These beautiful carvings are the British Library's copies of the Ammassalik wooden maps, created by local Inuit navigators and represent in 3D the coastline of East Greenland.
The top one is represents islands and the bottom the coastline, and were collected by Danish explorer Gustav Holm in the 1880s. They are designed to be felt in the hand, rotated round, possibly in the dark, with each notch and curve representing not just coastlines but its appearance and rock formations. They also have the advantage that they float.
The coastline block represents the tract between Kangerdluarsikajik, east of Sermiligak, and Sieralik, north of Kangerdlugsuatsiak.
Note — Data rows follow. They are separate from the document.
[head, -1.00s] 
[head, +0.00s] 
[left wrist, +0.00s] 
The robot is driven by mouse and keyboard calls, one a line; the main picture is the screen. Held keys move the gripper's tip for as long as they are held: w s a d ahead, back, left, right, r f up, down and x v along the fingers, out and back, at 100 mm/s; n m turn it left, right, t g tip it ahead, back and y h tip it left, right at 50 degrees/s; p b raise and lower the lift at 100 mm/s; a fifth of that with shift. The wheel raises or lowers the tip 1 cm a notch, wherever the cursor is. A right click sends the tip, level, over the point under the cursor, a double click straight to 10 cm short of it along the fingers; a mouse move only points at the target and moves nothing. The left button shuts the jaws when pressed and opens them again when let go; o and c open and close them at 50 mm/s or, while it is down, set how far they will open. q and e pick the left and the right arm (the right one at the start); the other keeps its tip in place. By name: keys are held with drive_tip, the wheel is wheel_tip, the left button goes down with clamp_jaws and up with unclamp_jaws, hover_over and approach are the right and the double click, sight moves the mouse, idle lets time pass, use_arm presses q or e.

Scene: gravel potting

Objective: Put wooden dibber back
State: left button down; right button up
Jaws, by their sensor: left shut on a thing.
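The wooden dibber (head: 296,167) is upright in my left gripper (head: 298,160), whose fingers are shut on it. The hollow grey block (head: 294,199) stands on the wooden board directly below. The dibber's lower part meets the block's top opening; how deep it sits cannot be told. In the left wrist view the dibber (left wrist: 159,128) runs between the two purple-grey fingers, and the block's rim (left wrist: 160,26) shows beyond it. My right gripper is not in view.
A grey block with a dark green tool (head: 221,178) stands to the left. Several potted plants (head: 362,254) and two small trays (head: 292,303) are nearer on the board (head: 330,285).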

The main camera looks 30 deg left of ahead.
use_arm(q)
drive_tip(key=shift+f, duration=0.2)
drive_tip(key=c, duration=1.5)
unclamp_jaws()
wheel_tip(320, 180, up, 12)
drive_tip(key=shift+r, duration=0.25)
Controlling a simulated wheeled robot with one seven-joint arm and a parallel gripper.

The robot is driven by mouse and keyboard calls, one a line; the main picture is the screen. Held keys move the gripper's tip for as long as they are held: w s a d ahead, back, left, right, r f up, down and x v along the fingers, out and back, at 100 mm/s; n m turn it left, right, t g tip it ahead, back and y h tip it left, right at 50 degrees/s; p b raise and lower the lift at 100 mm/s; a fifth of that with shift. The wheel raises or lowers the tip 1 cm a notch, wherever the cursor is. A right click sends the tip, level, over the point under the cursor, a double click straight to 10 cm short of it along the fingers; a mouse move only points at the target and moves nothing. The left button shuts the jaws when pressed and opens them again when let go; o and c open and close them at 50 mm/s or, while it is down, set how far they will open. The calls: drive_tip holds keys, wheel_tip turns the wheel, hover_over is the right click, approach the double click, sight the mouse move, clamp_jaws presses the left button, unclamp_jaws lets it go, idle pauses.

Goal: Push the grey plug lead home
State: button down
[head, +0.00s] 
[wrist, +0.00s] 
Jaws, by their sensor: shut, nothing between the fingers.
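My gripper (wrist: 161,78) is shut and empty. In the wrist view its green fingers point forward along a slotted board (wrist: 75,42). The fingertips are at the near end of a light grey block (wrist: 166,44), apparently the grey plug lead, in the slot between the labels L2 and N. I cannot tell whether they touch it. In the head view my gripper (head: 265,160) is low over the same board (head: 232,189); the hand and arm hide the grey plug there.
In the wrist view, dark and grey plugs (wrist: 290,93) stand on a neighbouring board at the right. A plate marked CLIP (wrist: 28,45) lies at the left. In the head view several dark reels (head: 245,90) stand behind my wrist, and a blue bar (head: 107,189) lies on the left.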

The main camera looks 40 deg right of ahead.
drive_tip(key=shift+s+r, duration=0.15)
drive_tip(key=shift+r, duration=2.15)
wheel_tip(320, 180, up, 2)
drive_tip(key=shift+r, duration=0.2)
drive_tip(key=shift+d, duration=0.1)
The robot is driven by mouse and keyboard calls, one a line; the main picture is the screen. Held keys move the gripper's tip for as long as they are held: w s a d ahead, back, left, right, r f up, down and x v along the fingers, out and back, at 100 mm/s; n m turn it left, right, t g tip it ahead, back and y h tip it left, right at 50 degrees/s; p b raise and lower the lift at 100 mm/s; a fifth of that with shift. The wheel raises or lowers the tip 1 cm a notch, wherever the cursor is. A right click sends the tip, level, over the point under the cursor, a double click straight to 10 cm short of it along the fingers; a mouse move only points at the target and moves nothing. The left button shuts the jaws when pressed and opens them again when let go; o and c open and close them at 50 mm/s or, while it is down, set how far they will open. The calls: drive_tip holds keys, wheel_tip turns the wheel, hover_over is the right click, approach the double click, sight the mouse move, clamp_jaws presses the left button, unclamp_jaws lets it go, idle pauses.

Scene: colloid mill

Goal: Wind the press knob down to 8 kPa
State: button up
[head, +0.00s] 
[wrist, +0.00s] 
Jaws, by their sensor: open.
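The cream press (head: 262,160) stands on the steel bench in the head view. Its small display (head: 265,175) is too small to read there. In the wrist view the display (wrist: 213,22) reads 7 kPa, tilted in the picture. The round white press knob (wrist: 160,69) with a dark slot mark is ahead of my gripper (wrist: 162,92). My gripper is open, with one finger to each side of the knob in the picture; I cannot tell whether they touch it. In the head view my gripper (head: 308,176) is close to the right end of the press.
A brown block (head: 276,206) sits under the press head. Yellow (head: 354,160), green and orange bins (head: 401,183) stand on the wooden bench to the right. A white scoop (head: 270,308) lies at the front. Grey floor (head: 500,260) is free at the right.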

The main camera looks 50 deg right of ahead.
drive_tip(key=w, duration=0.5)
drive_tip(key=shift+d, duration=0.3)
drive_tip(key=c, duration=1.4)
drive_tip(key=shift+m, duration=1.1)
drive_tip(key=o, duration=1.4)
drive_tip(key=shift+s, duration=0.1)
His report notes that the "mainland continues from one side of the wooden block to the other, while the islands are located on the accompanying block without regard to the distance between them in reference to the mainland. All places where there are old ruins of houses, and therefore good storage places, are marked on the wood map, which also shows the points where a kayak can be carried over the ground between two fjords when the sea ice blocks the headline outside."
One of the fjords it covers is Kangerdlugssuaq, where we had engine failure, but I must admit I didn't recognise it, except in its description as "a fjord of such length that a kayak can not even in a whole day row from the mouth to the head of the fjord and back again".
I'm hoping to one day go back to Greenland and have made a mental note to try to get my hands on one of these and ask for a more detailed description of these fascinating works of art that are also navigational tools.